L’abbaye de Saint-Gildas de Rhuys lui avait cédé, le 6 août 1689, comme on l’a vu, le prieuré du Hézo en Surzur, en se réservant seulement une rente de dix perrées de seigle et la juridiction féodale sur les sujets du prieuré. L’arrangement avait été loyalement accepté de part et d’autre, et pendant 25 ans il ne donna lieu à aucun conflit.

En 1715, sur la requête du procureur fiscal, le sénéchal de la juridiction de l’abbaye, accompagné de ses officiers et d’un religieux du monastère, se rendit au Hézo, le 22 janvier, fête de saint Vincent, patron de la chapelle. Là, pour affirmer son droit de juridiction et empêcher toute prescription contraire, il se fit apporter une soute par le dernier marié du quartier, et la remit au R. P. Georges Botherel, qui la jeta au peuple, tout prêt à s’en disputer la possession.

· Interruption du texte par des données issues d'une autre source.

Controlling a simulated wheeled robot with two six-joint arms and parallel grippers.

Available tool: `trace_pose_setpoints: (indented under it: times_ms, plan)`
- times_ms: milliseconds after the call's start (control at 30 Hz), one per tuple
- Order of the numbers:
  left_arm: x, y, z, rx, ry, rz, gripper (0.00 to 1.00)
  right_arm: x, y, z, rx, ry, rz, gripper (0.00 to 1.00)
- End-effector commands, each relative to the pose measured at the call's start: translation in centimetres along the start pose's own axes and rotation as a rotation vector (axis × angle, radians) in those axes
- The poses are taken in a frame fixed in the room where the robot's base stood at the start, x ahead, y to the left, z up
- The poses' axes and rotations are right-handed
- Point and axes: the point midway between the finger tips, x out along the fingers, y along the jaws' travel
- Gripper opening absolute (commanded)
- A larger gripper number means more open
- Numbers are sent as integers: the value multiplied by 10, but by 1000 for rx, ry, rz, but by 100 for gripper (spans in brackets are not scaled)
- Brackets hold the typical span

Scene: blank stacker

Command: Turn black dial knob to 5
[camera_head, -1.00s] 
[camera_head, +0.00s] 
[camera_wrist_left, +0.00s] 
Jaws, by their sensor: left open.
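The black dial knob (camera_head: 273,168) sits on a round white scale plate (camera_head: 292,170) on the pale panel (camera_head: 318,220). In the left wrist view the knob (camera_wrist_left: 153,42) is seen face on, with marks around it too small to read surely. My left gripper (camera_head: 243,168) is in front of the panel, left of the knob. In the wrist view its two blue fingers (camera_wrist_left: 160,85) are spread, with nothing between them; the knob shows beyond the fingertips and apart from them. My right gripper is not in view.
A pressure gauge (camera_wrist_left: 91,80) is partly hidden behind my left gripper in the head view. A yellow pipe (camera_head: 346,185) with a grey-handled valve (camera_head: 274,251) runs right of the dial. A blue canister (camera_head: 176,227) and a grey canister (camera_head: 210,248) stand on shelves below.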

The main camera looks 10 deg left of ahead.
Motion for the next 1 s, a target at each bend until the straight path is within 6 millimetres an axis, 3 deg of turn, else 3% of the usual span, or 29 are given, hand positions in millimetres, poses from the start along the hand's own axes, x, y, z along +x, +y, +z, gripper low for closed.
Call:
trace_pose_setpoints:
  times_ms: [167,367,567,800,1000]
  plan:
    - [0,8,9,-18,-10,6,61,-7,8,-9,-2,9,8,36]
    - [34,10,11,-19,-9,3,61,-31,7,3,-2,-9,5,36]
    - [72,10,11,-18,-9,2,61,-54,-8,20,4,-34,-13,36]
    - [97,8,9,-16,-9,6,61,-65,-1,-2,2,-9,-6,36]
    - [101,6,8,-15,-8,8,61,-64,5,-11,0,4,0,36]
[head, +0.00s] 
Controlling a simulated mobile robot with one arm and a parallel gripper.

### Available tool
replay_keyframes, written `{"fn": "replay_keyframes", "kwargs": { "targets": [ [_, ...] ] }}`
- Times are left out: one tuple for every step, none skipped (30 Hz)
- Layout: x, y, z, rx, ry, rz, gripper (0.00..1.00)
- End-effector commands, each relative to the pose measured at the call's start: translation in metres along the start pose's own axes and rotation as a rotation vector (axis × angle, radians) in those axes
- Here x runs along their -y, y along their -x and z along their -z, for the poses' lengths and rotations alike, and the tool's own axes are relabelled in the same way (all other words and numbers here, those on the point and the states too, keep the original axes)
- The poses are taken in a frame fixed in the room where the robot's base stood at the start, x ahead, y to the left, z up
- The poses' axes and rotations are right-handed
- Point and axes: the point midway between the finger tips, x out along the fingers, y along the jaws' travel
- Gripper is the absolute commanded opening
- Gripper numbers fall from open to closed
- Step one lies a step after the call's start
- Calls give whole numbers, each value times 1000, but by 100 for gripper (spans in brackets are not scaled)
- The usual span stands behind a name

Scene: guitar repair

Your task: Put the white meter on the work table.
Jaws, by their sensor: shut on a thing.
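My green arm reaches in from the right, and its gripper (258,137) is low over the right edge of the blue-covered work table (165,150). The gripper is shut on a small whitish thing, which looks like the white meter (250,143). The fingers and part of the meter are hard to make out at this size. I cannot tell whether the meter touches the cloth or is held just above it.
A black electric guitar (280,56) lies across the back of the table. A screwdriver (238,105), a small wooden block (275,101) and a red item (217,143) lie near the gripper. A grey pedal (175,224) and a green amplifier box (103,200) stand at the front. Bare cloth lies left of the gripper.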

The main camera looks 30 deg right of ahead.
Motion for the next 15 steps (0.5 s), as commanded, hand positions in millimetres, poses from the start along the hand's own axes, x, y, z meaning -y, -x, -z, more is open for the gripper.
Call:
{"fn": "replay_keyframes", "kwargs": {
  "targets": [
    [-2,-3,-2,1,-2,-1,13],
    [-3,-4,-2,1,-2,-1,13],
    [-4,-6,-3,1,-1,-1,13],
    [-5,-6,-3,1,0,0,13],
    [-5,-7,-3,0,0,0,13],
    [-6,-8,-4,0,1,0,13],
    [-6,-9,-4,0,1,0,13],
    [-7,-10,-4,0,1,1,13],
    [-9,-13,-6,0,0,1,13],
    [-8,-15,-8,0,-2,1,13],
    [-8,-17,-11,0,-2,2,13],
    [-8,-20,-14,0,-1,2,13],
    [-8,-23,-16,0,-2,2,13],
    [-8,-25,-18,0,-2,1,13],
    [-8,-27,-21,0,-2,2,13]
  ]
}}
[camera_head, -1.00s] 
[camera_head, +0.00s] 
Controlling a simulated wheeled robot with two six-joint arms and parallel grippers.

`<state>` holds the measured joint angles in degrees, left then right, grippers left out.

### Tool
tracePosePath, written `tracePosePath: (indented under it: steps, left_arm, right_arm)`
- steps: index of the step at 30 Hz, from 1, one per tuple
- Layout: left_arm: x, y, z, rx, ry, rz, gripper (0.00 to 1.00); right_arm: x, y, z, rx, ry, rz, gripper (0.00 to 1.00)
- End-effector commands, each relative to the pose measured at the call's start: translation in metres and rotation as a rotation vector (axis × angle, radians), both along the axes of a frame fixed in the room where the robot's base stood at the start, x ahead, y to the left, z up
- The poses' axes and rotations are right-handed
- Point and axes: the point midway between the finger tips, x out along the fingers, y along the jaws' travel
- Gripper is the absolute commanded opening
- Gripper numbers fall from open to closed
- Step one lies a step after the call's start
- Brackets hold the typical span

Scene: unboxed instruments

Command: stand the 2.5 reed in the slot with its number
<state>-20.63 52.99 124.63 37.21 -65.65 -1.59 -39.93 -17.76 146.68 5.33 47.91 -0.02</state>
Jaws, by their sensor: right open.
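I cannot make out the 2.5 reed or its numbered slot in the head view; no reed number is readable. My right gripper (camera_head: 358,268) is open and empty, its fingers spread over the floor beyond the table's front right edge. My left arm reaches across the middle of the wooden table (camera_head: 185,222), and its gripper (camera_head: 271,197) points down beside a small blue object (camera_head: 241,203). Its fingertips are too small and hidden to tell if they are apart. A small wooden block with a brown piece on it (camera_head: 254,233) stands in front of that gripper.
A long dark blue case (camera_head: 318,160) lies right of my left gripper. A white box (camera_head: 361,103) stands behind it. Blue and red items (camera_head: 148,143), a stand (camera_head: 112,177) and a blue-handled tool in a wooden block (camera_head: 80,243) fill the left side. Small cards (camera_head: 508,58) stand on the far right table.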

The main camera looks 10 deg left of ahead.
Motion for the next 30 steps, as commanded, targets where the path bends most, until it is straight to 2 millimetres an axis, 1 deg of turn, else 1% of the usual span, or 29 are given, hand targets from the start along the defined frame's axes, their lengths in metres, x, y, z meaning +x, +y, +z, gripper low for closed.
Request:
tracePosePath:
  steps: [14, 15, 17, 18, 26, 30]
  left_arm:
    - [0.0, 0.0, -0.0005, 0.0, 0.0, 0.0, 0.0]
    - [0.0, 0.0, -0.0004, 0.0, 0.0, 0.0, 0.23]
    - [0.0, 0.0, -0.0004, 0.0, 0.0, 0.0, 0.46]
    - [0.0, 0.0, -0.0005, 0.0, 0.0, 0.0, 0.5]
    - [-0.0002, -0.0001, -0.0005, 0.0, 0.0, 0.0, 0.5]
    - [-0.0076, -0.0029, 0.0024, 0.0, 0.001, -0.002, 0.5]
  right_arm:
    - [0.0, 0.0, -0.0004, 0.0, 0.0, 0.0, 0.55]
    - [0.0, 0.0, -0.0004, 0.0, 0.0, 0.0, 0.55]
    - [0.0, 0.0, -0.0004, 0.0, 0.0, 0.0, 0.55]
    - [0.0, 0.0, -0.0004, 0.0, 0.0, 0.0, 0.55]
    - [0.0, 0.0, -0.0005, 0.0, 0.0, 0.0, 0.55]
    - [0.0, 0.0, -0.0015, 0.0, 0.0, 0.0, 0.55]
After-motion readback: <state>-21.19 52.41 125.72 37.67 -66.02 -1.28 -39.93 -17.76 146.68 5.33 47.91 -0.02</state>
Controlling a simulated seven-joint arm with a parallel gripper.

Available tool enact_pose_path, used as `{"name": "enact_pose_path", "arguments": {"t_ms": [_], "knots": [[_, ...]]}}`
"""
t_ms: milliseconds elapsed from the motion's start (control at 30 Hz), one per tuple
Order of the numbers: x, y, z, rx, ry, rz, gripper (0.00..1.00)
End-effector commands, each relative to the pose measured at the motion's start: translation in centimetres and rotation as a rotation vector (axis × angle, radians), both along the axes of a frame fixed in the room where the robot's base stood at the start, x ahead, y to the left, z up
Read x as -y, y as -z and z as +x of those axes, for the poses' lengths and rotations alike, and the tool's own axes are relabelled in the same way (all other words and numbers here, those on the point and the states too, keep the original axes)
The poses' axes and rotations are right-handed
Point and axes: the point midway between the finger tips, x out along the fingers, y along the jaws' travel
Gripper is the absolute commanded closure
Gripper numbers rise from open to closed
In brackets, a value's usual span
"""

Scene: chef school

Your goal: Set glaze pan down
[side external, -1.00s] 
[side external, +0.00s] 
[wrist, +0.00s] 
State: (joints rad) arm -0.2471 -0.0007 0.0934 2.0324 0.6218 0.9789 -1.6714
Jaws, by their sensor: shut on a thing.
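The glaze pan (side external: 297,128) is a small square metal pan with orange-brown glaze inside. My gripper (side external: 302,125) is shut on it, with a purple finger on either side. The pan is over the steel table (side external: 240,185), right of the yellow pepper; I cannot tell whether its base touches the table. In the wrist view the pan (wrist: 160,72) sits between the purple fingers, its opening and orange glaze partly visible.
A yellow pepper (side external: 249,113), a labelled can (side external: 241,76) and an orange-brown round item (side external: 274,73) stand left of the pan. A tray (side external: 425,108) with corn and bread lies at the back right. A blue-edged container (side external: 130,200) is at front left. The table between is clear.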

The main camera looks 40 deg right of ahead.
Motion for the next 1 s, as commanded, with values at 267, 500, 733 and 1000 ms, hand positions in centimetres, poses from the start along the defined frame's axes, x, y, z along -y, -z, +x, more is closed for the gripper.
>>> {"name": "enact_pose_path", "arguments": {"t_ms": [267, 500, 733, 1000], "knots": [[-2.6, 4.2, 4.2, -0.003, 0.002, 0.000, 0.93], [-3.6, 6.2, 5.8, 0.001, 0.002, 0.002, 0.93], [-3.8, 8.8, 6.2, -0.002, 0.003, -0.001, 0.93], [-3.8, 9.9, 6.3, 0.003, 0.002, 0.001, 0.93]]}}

Le 15 mars suivant, le même sénéchal, accompagné comme la première fois, revint au Hézo et fit « battre le tambour et sommer les habitants sujets et vassaux, tant du bourg du Hézo que des villages circonvoisins, de se présenter pour planter et mettre en place un poteau, sur lequel étaient attachés quatre écussons, armoyés des armes de la seigneurie, qui sont six hermines, sçavoir 3 en haut, 2 au milieu et 1 au bas, avec la couronne de marquis, et aux deux côtés une crosse et une mitre, le tout peint sur du fer blanc, attaché avec des clous aux quatre côtés du dit poteau, lequel il fit lever et mettre entre le cimetière et la croix en présence de Messire Gabriel Guégan, chapelain, Pierre Thomas, Jean le Luhern, etc., à tous les quels il déclara que le d. poteau étoit à leur charge et garde, et que s’il était arraché et les armes biffées, ils en répondraient en leurs propres et privés noms, et qu’il seroit procédé à l’extraordinaire. Et afin que personne ne prétendit cause d’ignorance du procès-verbal de plantation, il ordonna d’en afficher une copie à la porte de l’église, et d’en signifier une autre à Messieurs du séminaire de Vannes, comme principaux d’entre tous les vassaux du dit Hézo »  (Saint-Gildas. H).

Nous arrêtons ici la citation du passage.